RECORD SET -
--- begin ---
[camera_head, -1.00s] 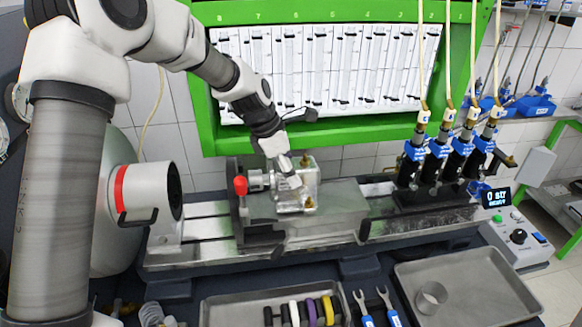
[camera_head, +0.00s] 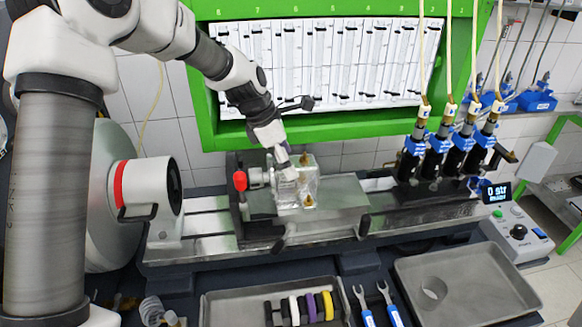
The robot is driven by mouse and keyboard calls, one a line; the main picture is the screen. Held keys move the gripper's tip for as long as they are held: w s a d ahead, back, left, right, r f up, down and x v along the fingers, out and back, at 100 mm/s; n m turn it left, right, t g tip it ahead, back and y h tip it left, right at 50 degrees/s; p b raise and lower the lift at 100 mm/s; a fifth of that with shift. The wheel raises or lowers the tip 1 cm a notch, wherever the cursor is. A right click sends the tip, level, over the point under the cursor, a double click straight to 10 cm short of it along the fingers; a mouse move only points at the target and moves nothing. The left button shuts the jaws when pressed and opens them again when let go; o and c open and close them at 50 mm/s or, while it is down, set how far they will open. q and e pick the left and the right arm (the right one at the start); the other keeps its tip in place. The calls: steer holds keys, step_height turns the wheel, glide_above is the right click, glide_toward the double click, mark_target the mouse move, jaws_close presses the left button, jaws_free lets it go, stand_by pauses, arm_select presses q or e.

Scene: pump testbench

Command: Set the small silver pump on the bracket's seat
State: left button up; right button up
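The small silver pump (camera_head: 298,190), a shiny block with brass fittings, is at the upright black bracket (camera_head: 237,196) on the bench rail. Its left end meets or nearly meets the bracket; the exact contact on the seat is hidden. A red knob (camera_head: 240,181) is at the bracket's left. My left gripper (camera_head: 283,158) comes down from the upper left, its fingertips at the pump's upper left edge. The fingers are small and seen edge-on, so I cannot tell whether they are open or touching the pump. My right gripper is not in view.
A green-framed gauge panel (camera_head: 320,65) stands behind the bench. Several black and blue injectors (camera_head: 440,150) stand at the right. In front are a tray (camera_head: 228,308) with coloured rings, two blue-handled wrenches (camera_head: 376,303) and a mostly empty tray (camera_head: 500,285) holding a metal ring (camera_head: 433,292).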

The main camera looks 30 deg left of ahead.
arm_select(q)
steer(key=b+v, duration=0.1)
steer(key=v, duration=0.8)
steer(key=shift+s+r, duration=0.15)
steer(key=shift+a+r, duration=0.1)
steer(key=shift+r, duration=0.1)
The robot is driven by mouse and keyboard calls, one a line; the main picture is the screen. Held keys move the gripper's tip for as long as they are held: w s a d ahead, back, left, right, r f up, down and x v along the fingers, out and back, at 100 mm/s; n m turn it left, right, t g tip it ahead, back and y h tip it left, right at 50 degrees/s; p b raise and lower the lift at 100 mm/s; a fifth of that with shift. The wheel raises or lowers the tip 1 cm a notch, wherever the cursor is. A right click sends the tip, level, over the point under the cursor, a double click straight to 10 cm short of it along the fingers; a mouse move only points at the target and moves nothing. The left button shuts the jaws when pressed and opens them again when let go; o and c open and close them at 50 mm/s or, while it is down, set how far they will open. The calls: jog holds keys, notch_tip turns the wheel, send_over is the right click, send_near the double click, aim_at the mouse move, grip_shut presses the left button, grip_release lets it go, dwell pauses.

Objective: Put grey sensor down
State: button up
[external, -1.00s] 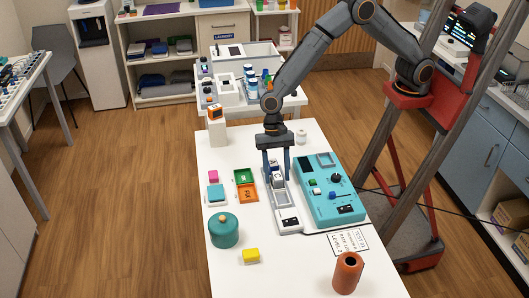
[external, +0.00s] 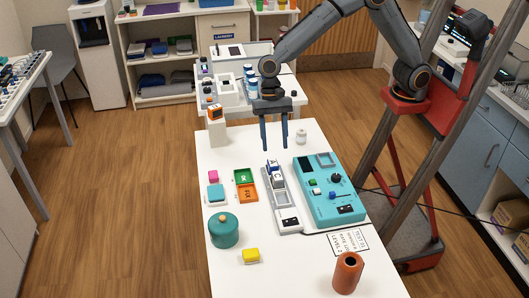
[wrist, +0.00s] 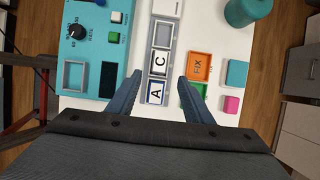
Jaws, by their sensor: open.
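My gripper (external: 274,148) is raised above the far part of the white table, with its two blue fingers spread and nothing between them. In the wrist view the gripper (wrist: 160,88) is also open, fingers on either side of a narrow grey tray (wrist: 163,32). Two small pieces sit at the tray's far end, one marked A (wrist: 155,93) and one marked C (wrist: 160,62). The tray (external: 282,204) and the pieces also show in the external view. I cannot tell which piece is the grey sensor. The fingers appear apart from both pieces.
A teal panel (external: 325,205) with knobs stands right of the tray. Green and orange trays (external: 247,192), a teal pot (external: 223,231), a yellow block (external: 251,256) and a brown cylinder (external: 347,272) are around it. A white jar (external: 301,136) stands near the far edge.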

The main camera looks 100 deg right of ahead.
--- end ---
TO BE DONE - Extract, word for word, each line from the one that contains "[external, +0.00s]" through the final line of the data above. Leave the pictures out.

RESULT -
[external, +0.00s] 
[wrist, +0.00s] 
Jaws, by their sensor: open.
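My gripper (external: 274,148) is raised above the far part of the white table, with its two blue fingers spread and nothing between them. In the wrist view the gripper (wrist: 160,88) is also open, fingers on either side of a narrow grey tray (wrist: 163,32). Two small pieces sit at the tray's far end, one marked A (wrist: 155,93) and one marked C (wrist: 160,62). The tray (external: 282,204) and the pieces also show in the external view. I cannot tell which piece is the grey sensor. The fingers appear apart from both pieces.
A teal panel (external: 325,205) with knobs stands right of the tray. Green and orange trays (external: 247,192), a teal pot (external: 223,231), a yellow block (external: 251,256) and a brown cylinder (external: 347,272) are around it. A white jar (external: 301,136) stands near the far edge.

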The main camera looks 100 deg right of ahead.

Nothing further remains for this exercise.